In WisconsinFor years, Wisconsin was viewed as progressive in its policies for disabled workers in the 1970s, Hanna said.

"We were on the forefront of the movement of understanding that people with disabilities can work. With the right support anyone can work," Hanna said. "We were on the forefront of thinking that people with disabilities shouldn't be hidden from sight or living in someone's home, but with support can have a fuller life."

But many advocates for people with disabilities believe the state's system has become flawed, keeping disabled people in workshops at low wages indefinitely rather then preparing them for competitive work in community settings. They are now lobbying for state and federal funding for the disabled to better focus on helping disabled employees work alongside others in the community and earn a competitive wage.

"Comparing us to other states, we're becoming a kind of a lagger in that we have almost 10,000 people working under these subminimum wage licenses around the state," said Hanna, who noted that states such as Washington, Georgia, Oregon and Vermont are now leaders on integration and competitive-wage policies.

A study by the University of Massachusetts Boston and funded by the U.S. Department of Health and Human Services found that nationally, an estimated 20.3 percent of intellectually and developmentally disabled individuals receiving daytime care and employment services were receiving community integrated employment services. In that data, 12,404 disabled people in Wisconsin were served by state employment and daytime care services in 2009.

An estimated 18 percent of them, which is less than the national average, were working in the community — individuals with disabilities working paid jobs alongside people without disabilities, according to the study.
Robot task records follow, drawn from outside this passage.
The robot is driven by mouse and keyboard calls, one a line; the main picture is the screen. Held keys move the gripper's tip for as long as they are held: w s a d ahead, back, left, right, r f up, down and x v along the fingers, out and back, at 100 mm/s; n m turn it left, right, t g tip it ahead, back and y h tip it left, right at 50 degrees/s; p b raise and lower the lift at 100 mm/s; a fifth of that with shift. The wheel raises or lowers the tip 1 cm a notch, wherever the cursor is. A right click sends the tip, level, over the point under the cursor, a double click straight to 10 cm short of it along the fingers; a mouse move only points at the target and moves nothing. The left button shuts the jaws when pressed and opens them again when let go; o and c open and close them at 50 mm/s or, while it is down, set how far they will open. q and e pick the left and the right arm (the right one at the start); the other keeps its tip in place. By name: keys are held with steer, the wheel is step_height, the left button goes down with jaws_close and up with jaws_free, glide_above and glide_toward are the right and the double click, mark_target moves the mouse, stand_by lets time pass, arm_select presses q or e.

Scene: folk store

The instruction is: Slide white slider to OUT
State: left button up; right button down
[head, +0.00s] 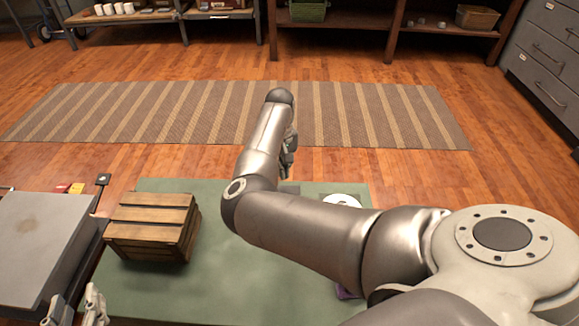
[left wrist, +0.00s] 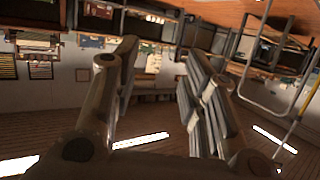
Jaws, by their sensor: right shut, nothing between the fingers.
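No white slider or OUT mark can be made out in either view. My left gripper (head: 75,305) is at the bottom left of the head view, beside the front of a grey flat-topped box. Its fingers are apart and empty, as the left wrist view (left wrist: 158,95) also shows. My right arm reaches across the table from the right. Its gripper (head: 288,152) shows only partly behind the forearm, beyond the table's far edge; it is shut and holds nothing. The arm hides part of the table.
The grey box (head: 40,240) stands at left, with red (head: 60,188) and yellow (head: 76,188) pieces behind it. A wooden crate (head: 150,228) stands on the green table (head: 235,285). A round white thing (head: 342,200) is partly hidden by my arm. A striped rug (head: 200,115) lies beyond.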

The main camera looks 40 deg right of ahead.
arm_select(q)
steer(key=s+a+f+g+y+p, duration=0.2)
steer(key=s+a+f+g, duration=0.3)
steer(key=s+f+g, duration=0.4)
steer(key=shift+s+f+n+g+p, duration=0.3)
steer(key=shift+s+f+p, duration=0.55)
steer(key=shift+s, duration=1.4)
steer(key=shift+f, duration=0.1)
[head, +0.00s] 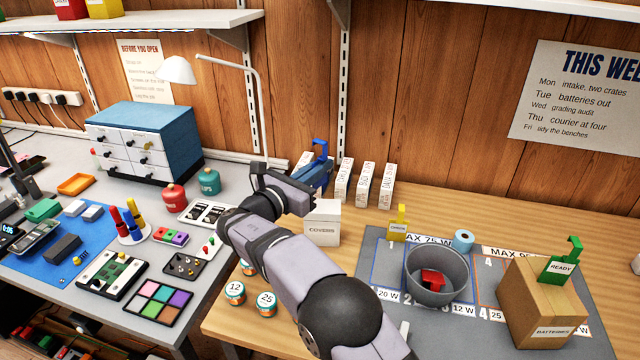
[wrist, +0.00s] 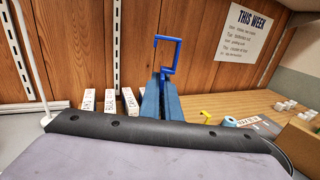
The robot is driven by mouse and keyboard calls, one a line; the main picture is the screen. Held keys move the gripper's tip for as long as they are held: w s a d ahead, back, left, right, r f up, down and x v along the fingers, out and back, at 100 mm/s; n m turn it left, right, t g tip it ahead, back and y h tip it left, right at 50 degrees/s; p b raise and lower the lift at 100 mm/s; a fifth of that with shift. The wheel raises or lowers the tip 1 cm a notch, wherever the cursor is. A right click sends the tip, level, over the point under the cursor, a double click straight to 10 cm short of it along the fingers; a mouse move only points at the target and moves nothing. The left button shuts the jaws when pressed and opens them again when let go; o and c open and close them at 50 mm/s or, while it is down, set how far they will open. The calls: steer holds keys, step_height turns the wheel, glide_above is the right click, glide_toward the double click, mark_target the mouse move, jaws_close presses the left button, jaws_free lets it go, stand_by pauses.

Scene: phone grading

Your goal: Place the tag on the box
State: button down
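My gripper (head: 318,166) is raised above the back of the bench, over the white COVERS box (head: 322,226). In the wrist view its blue fingers (wrist: 161,98) are closed on a bright blue tag (wrist: 168,52) with an open loop that stands up above them. The blue tag also shows in the head view (head: 320,149); any writing on it is hidden. A brown cardboard box (head: 525,303) labelled BATTERIES sits on the grey mat at the right. A green READY tag (head: 565,264) stands at its top. A yellow tag (head: 398,224) stands at the mat's back left.
A grey bin (head: 440,286) with a red thing (head: 432,279) inside stands left of the cardboard box. A blue tape roll (head: 463,240) is behind it. Several white upright boxes (head: 364,183) line the wall. Numbered jars (head: 266,304) stand near my arm.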

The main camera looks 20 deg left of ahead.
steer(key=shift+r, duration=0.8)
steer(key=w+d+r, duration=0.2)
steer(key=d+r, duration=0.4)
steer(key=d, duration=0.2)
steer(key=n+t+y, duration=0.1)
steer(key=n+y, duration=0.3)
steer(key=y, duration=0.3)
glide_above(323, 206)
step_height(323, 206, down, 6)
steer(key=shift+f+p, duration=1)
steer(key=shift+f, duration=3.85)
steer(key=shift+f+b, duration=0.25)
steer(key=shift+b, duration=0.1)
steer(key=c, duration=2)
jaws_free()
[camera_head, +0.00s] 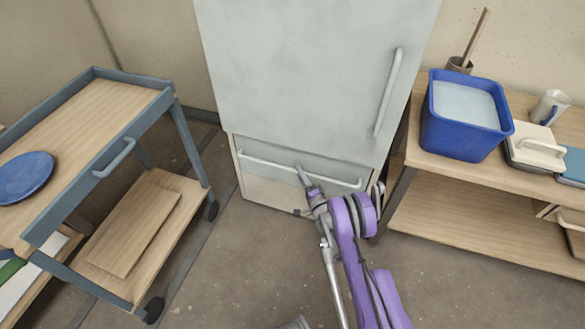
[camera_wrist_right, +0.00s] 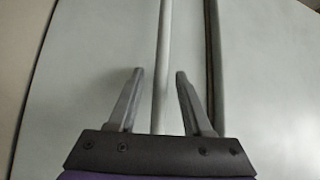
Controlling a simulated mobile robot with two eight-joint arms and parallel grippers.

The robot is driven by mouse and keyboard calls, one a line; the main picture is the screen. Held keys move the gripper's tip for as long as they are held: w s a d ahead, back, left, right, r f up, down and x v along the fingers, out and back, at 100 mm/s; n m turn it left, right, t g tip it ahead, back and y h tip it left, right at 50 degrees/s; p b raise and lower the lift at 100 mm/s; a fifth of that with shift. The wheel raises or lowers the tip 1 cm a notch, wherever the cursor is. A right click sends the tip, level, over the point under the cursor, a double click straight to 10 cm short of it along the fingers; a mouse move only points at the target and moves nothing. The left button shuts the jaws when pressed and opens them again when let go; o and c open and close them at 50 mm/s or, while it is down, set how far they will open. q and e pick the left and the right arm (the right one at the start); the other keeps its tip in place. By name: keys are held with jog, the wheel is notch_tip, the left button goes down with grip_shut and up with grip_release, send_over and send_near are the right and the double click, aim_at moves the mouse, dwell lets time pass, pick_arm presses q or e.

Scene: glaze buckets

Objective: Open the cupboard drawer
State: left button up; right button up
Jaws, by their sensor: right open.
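The cupboard (camera_head: 310,60) is a pale grey-white unit at the back, with a large upper door and a low drawer (camera_head: 262,165) beneath it. The drawer's handle (camera_head: 262,162) is a long horizontal bar. My right gripper (camera_head: 303,176) reaches to the middle of this bar. In the right wrist view, the right gripper (camera_wrist_right: 160,72) is open, and the handle bar (camera_wrist_right: 163,50) runs between its two fingers, with a gap on either side. The drawer looks shut, with a dark seam beside the bar in the wrist view. My left gripper is out of view.
A grey-blue trolley (camera_head: 125,140) with a blue plate (camera_head: 25,177) stands at the left. At the right, a wooden table (camera_head: 440,168) holds a blue bucket (camera_head: 462,130), a mug and lidded boxes. The floor (camera_head: 240,255) before the cupboard is clear apart from my arm.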

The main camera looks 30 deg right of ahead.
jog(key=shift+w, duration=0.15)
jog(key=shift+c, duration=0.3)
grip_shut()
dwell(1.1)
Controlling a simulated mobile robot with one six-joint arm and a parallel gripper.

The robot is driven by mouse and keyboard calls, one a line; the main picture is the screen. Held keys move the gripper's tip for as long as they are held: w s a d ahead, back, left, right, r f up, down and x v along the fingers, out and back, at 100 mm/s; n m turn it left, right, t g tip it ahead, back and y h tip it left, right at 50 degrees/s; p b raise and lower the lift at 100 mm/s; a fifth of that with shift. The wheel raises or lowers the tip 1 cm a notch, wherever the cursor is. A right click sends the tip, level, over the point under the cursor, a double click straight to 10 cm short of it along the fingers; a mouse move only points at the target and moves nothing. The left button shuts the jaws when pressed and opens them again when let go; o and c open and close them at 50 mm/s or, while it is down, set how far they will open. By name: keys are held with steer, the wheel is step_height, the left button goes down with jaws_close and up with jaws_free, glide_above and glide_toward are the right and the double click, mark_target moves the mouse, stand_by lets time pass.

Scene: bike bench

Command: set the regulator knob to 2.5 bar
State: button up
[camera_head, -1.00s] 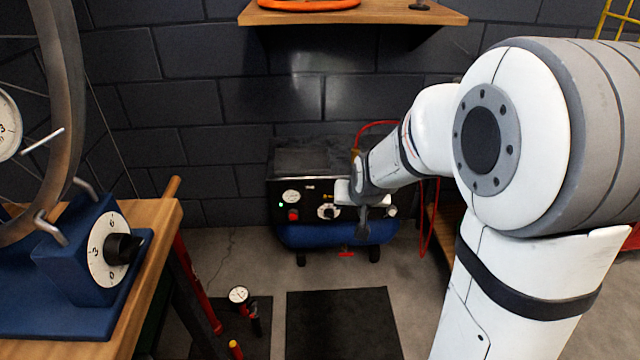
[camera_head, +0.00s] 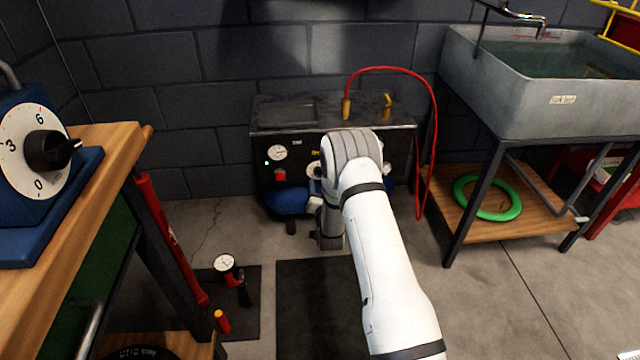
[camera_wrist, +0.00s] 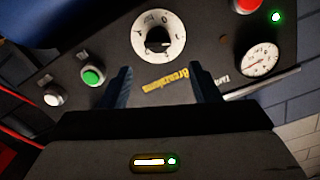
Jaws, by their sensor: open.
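The regulator knob (camera_wrist: 158,40) is a black knob on a round white dial, on the black front panel of the compressor (camera_head: 262,192). In the wrist view the dial shows upside down, and its small marks are too blurred to read. In the head view my arm hides most of the knob. My gripper (camera_wrist: 163,88) is open and empty. Its two dark fingers point at the panel, apart from the knob, which shows beyond and between the fingertips. A white gauge (camera_wrist: 258,63) with a needle sits on the same panel; it also shows in the head view (camera_head: 277,153).
A green button (camera_wrist: 92,76), a white button (camera_wrist: 54,96) and a red button (camera_wrist: 245,5) are on the panel. A red hose (camera_head: 432,110) loops right of the compressor. A workbench (camera_head: 100,190) stands left, a sink (camera_head: 540,100) right. A dark mat (camera_head: 300,300) lies in front.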

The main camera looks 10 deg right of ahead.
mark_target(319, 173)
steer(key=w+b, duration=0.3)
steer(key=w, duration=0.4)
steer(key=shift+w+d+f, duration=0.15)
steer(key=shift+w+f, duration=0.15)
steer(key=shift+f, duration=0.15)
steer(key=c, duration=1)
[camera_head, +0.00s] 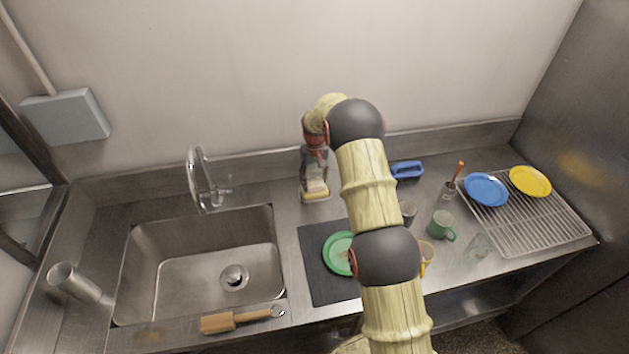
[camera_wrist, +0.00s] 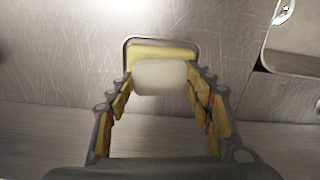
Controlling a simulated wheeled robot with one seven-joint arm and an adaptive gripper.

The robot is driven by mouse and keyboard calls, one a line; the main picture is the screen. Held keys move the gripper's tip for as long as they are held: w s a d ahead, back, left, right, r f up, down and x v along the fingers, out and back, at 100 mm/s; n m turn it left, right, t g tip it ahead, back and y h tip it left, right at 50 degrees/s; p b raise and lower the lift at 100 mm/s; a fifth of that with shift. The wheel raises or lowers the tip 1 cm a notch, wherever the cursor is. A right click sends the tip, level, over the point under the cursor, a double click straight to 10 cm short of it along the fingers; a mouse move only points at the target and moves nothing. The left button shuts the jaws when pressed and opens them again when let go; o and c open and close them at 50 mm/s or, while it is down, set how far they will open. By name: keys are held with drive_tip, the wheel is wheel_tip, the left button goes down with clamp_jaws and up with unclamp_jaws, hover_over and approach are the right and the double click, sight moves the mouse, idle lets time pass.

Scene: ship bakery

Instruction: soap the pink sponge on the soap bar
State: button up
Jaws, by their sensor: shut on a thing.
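My gripper (camera_wrist: 160,85) is shut on a pale, rounded block (camera_wrist: 160,76), which by its place appears to be the sponge; it looks cream-white here, not clearly pink. Behind and under it in the wrist view is a yellow bar (camera_wrist: 160,52), apparently the soap, in a metal-rimmed dish (camera_wrist: 126,48). The held block overlaps the bar in this view; I cannot tell whether they touch. In the head view my gripper (camera_head: 315,178) points down at the yellow bar (camera_head: 315,195), right of the tap by the back wall.
The sink (camera_head: 200,265) is to the left, with a tap (camera_head: 203,180) behind it. A green plate (camera_head: 338,252) lies on a dark mat (camera_head: 313,285). A blue brush or block (camera_head: 407,169), green mug (camera_head: 441,226) and rack (camera_head: 540,232) with plates are on the right.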

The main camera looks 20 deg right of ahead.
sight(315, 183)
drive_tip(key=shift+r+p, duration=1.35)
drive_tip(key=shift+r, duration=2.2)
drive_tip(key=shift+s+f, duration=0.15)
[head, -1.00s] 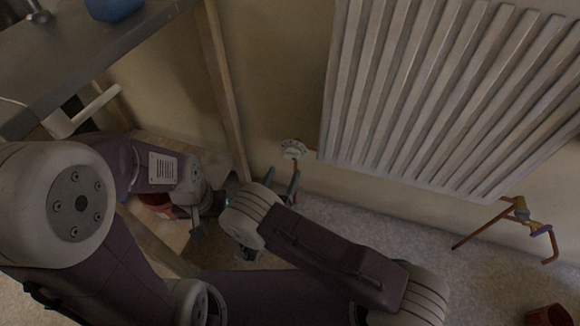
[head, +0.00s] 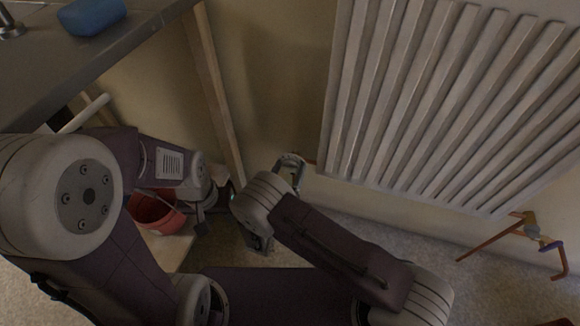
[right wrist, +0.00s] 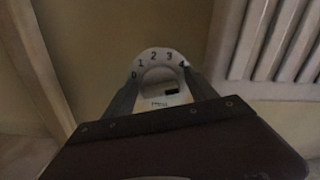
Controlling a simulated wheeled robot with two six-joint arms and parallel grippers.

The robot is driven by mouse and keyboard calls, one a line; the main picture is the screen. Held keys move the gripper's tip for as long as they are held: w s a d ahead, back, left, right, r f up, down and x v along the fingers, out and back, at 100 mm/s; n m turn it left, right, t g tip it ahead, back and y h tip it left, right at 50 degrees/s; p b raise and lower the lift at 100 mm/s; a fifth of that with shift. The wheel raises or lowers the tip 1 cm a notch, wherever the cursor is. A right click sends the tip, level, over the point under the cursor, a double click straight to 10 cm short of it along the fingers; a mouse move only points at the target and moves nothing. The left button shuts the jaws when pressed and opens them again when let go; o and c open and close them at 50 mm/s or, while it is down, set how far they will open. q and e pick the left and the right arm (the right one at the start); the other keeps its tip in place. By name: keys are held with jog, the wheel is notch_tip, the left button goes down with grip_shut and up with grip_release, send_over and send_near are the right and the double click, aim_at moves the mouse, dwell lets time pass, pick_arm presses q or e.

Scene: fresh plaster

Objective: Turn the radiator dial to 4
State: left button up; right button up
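The radiator dial (right wrist: 160,80) is a round white knob in front of a pale scale marked 0 to 4, straight ahead in the right wrist view. A dark mark shows on the knob's lower right; I cannot tell which number it indicates. My right gripper (right wrist: 162,78) is open, with one finger on each side of the knob; I cannot tell whether they touch it. In the head view, my right gripper (head: 291,163) largely covers the dial, below the radiator's left corner. My left gripper (head: 208,208) is beside a red bucket, partly hidden; its fingers are unclear.
The ribbed white radiator (head: 440,95) is close on the right. A wooden post (head: 215,90) stands left of the dial. A grey worktop (head: 100,55) with a blue block (head: 92,16) is upper left. The red bucket (head: 155,211) stands low left; copper pipework (head: 530,230) is lower right.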

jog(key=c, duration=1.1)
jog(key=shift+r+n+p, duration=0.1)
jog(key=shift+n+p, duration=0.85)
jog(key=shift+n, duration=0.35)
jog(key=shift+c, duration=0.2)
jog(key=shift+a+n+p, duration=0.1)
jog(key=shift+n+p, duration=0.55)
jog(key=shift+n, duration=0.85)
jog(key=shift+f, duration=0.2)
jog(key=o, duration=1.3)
Having policies in place that prioritize employment in the community are essential to improving integration, Hanna said.

"That will drive what happens out in the community," Hanna said. "We need to make some changes, we need to make them deliberately and we need to do it in a transitioned sort of way."

Conway, of the state work force development department, worked for years as a counselor at a rehabilitation center in Milwaukee. He said the programs in Wisconsin provide a continuum that aims to place disabled individuals in the most productive setting, up to complete community integration.

Conway acknowledged that if other states and programs are outperforming Wisconsin in integrating and rehabilitating the disabled, the state should examine what's working in other places.

"We have to always be trying to improve on moving people into a less-restrictive environment. I'm sure we can find people who could be doing better than what they're doing. So we should be looking for those folks and trying to help them move along, and I think we are trying in Wisconsin."

"The idea is to try to promote independence, self-sufficiency, unrestricted community involvement to the greatest extent possible. And I think we have a pretty good record in Wisconsin," Conway said.